Parodiando o adágio relativo à vingança, pode-se dizer que tal espécie de elogio é um prato que se oferece frio ao seu maior interessado. Por essa razão, Cruz e Sousa é o Dante negro; Leônidas da Silva, o Diamante Negro, Elizeth é a Divina, e assim por diante.
A estúpida invisibilidade – suportada por interdições, óbices e imposturas de apelo meritocrático –, a que são submetidos muitos criadores negros no Brasil, sobretudo aqueles “fujões”, isto é, que não sucumbem ao modelo ou que não cumprem o esperado, está representada num episódio do percurso poético de Cruz e Sousa. Trata-se da epígrafe baudelairiana aplicada pelo poeta ao pórtico do seu livro Broquéis (1893). Vejamo-la:
Senhor meu Deus! conceda-me a graça de produzir alguns belos versos que me provem que não sou o último dos homens, que não sou inferior aos que desprezo.[2].
A citação, além de situar o simbolista brasileiro dentro de um determinado círculo estético de (auto) referências, e de pô-lo em relação com o continuum da tradição poética, representa, a uma só vez, o inextrincável dilema da esterilidade e da criação, e o dilema e a oportunidade de um trajeto poético que se inaugura.
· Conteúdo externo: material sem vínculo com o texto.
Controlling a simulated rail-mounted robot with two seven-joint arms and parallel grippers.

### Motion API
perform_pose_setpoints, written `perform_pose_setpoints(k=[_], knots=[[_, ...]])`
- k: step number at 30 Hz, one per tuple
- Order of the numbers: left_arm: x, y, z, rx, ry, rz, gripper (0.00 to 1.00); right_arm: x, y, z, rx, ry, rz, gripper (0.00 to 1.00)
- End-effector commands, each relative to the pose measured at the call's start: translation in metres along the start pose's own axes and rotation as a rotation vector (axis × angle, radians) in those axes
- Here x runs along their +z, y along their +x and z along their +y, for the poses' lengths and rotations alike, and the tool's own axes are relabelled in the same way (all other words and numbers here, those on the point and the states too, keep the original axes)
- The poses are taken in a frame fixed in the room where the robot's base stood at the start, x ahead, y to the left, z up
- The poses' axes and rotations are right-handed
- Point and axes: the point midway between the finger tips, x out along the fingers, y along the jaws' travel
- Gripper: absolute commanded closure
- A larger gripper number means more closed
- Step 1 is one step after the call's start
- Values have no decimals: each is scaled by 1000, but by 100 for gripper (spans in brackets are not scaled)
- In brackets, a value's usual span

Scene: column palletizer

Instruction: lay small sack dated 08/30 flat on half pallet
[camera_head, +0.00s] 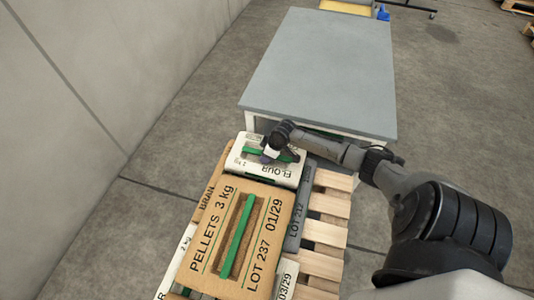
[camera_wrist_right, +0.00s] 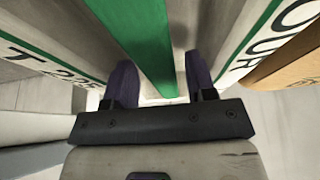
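A white flour sack (camera_head: 266,171) lies at the far end of the half pallet (camera_head: 325,222), near the table. It has a green strap (camera_head: 272,151) across its top, and its date is not readable. My right gripper (camera_head: 275,153) is over this sack. In the right wrist view, the two fingers of my right gripper (camera_wrist_right: 161,85) stand apart on either side of the green strap (camera_wrist_right: 150,45), with gaps showing beside it. My left gripper is not in view.
A brown pellets sack (camera_head: 215,236) marked 01/29 lies nearer on the pallet stack, beside the flour sack. A grey sack (camera_head: 297,222) marked LOT 217 shows below. Bare pallet slats lie at right. A grey table (camera_head: 320,70) stands just beyond.

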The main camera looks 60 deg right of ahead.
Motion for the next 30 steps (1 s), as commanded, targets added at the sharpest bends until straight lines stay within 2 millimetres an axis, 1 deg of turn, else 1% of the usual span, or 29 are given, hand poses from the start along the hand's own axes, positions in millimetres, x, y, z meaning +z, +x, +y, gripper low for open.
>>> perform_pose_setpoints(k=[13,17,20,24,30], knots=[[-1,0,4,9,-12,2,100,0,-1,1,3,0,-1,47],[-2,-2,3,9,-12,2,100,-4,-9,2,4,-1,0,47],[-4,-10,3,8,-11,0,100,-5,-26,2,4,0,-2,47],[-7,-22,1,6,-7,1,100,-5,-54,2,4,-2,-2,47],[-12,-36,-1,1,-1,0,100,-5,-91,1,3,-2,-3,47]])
Isto é, na remissão ao poeta francês, Cruz e Sousa corre o risco, comum em tal situação, de fazer mera reverência ou apologia.
Entretanto, apontar para a obra do autor de Les fleurs du mal (as flores do mal), abre-lhe a oportunidade de um confronto inventivo-comparativo entre a sua voz e um texto que já começava, àquela altura, não obstante as polêmicas que envolveram sua publicação, a se consagrar como peça canônica.
O poeta da Ilha do Desterro, por conta das correspondências complexas entre vida e arte, observáveis em sua obra, se apropria de tal maneira do fragmento de Charles Baudelaire e o “veste” tão bem que, por pouco, não chegamos à conclusão de que Baudelaire não teria o direito de ser o seu autor.
A epígrafe perece ter sido feita sob medida à experiência ético-estética de Cruz e Sousa, um poeta que precisou provar durante toda a sua vida – diga-se, mais aos outros do que a si mesmo -, que não era le dernier des hommes (o último dos homens). Na voz de Baudelaire, aquelas palavras sabem a sentimentais frivolidades pequeno-burguesas.
Em virtude dessas e de outras especulações, evoco aqui o grande filme Assalto ao trem pagador (1962), de Roberto Farias, obra fílmica que diz muito sobre essa condenação à desvantagem que nós negros experimentamos dentro de uma organização social hipocritamente tolerante.
Resumo do filme: Grilo Peru (cara “cor de fiambre”, rosto “cor de peru frio”), é um inteligente criminoso da cidade que diz trabalhar para um chefão chamado Engenheiro (variante às avessas do white savior) que tem um plano para um assalto espetacular que mudará suas vidas condenadas à pobreza e à marginalidade.
Grilo convence Tião Medonho, líder dos bandidos da favela, a praticar o roubo a um comboio de pagamentos. O assalto é bem-sucedido. Os criminosos combinam não gastar o dinheiro roubado antes de um ano, pois isso levantaria suspeitas.
Acontece que Grilo se dá conta de que pode ser dispensado de cumprir o pacto, pois não é favelado e tem boa aparência, ou seja, é branco. O fato desperta a ira dos demais que, por sua vez, também não se mostram tão rigorosos no cumprimento do trato. Tião Medonho entende que providências precisam ser tomadas. A quadrilha delibera pela execução de Grilo como uma espécie de corretivo exemplar com vistas a preservar a disciplina.
No momento em que o filme se revela mais carregado de significados e traumas, Grilo Peru, às portas de ser vitimado, diz a plenos pulmões que será executado não por ter rompido o trato, mas porque, de todos ali, era o único branco de olhos azuis e bonito, que tinha pinta de rico e, portando, estava autorizado a ser perdulário, a bancar o playboy e a gastar sua parte do roubo sem levantar qualquer suspeita; e que eles tinham inveja porque fediam, eram feios e se assemelhavam a macacos. Tião Medonho o executa com dois tiros à queima roupa e ordena: “Joguem o corpo dele no rio para os peixes comerem seus olhos azuis”.